>> begin RECORDS SHOWN

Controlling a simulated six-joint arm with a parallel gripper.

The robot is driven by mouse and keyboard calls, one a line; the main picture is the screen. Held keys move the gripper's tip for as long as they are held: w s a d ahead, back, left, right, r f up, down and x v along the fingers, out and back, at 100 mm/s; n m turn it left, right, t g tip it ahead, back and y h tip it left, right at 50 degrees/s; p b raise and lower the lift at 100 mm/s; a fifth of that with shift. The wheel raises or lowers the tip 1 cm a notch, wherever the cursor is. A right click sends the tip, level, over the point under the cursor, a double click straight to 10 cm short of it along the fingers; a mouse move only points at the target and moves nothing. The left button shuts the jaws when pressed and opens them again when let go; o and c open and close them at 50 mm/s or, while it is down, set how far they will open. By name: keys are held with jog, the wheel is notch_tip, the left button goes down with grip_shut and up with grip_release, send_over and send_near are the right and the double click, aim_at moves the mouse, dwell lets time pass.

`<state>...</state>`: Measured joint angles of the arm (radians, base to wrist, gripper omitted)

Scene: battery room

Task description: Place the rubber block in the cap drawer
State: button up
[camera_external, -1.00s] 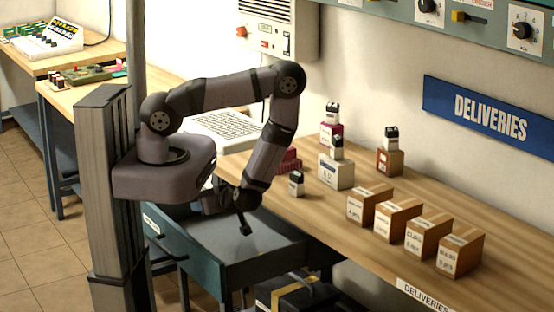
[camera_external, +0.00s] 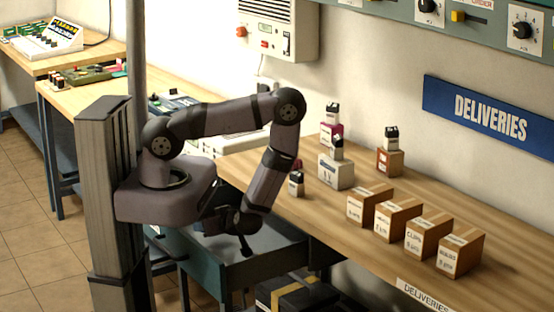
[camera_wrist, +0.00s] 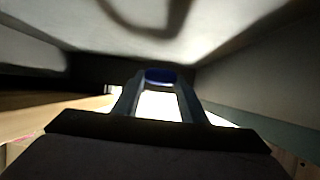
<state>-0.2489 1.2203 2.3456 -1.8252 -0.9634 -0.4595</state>
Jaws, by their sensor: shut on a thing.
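An open teal drawer (camera_external: 283,263) hangs under the bench; its front label is not readable here, so I cannot confirm it is the cap drawer. My gripper (camera_external: 245,250) points down over the drawer. Whether it is below the rim is unclear. In the wrist view my gripper (camera_wrist: 158,82) is shut on a small dark blue piece (camera_wrist: 161,76) at the fingertips. I take this piece for the rubber block, but most of it is hidden. In the external view it cannot be told apart from the dark fingertips.
Several small cardboard boxes (camera_external: 397,220) stand on the wooden bench (camera_external: 330,221). Small dark-capped bottles stand nearby, one (camera_external: 296,184) close behind my forearm. A white box (camera_external: 336,172) stands behind.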

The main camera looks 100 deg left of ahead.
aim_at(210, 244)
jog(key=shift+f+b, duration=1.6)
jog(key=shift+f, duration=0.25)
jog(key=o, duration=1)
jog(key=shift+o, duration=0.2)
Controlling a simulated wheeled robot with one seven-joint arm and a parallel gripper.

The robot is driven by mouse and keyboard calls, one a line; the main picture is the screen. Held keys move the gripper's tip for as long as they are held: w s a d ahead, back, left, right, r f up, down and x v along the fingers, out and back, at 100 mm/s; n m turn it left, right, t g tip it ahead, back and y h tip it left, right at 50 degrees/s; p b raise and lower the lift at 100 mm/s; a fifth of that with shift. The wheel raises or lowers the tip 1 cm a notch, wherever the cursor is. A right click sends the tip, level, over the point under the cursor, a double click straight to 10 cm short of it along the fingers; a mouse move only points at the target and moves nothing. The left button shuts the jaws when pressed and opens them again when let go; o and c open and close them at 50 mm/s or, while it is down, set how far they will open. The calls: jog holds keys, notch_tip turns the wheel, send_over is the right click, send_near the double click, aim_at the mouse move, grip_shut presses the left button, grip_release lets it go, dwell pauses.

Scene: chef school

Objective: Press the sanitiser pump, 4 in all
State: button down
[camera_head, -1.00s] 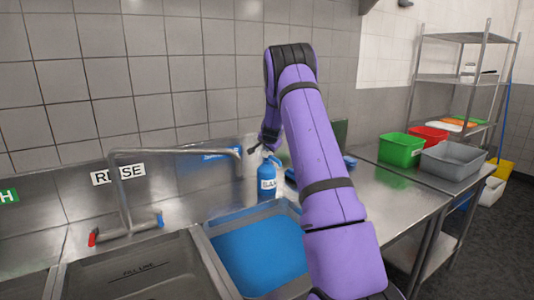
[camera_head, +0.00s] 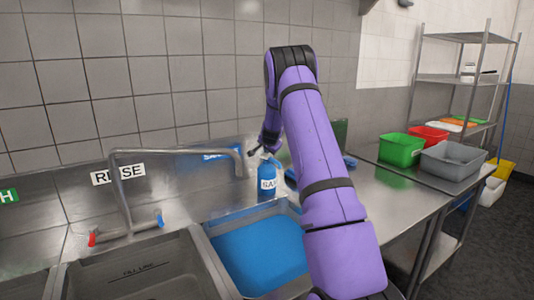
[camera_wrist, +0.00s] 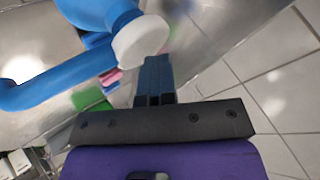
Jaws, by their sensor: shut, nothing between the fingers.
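The blue sanitiser bottle (camera_head: 267,183) stands upright behind the blue-filled sink, its white label partly readable. Its pump top is small and partly hidden by my gripper (camera_head: 267,149), which is at the top of the bottle. In the wrist view my gripper (camera_wrist: 154,75) has its dark fingers together with nothing between them. Beside the fingertips there is a blue shape with a white round part (camera_wrist: 140,41), apparently the bottle and its pump. I cannot tell whether the fingers touch the pump.
A metal tap (camera_head: 125,195) arches over the rinse sink on the left. The blue-filled sink (camera_head: 258,258) lies in front of the bottle. A green tub (camera_head: 400,150) and a grey tub (camera_head: 452,160) stand on the right counter, with bare steel before them.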

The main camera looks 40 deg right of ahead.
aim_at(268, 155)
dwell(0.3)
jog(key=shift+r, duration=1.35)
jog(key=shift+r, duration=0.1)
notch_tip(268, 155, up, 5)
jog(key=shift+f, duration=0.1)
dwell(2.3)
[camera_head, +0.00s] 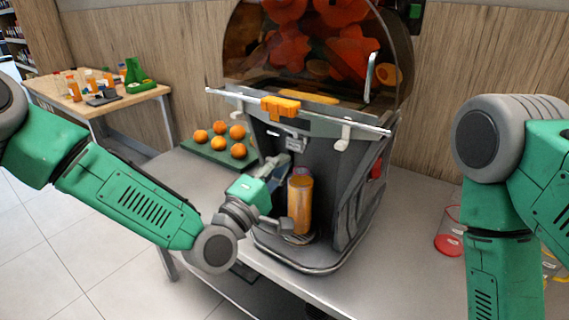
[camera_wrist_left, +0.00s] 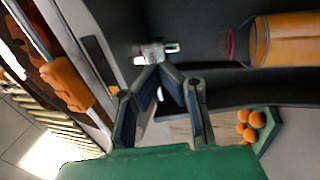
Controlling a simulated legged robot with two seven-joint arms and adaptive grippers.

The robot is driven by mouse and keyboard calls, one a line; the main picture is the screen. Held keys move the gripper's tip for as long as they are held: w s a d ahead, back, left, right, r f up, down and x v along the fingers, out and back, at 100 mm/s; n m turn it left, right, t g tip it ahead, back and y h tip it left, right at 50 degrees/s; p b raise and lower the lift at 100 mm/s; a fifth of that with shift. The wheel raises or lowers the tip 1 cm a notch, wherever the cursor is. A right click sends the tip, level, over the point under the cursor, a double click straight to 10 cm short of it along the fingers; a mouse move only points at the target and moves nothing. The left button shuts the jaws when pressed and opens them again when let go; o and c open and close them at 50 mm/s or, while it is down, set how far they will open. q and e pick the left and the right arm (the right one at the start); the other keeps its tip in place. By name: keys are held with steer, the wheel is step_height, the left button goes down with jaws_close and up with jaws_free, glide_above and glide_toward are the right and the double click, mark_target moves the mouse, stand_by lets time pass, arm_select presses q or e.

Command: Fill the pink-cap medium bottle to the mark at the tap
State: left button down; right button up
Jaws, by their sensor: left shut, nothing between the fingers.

>> end RECORDS SHOWN

■ **PROBLEM STATEMENT**: Find the lines holding "Controlling" and list every one.

■ **RESPONSE**:
Controlling a simulated six-joint arm with a parallel gripper.
Controlling a simulated wheeled robot with one seven-joint arm and a parallel gripper.
Controlling a simulated legged robot with two seven-joint arms and adaptive grippers.

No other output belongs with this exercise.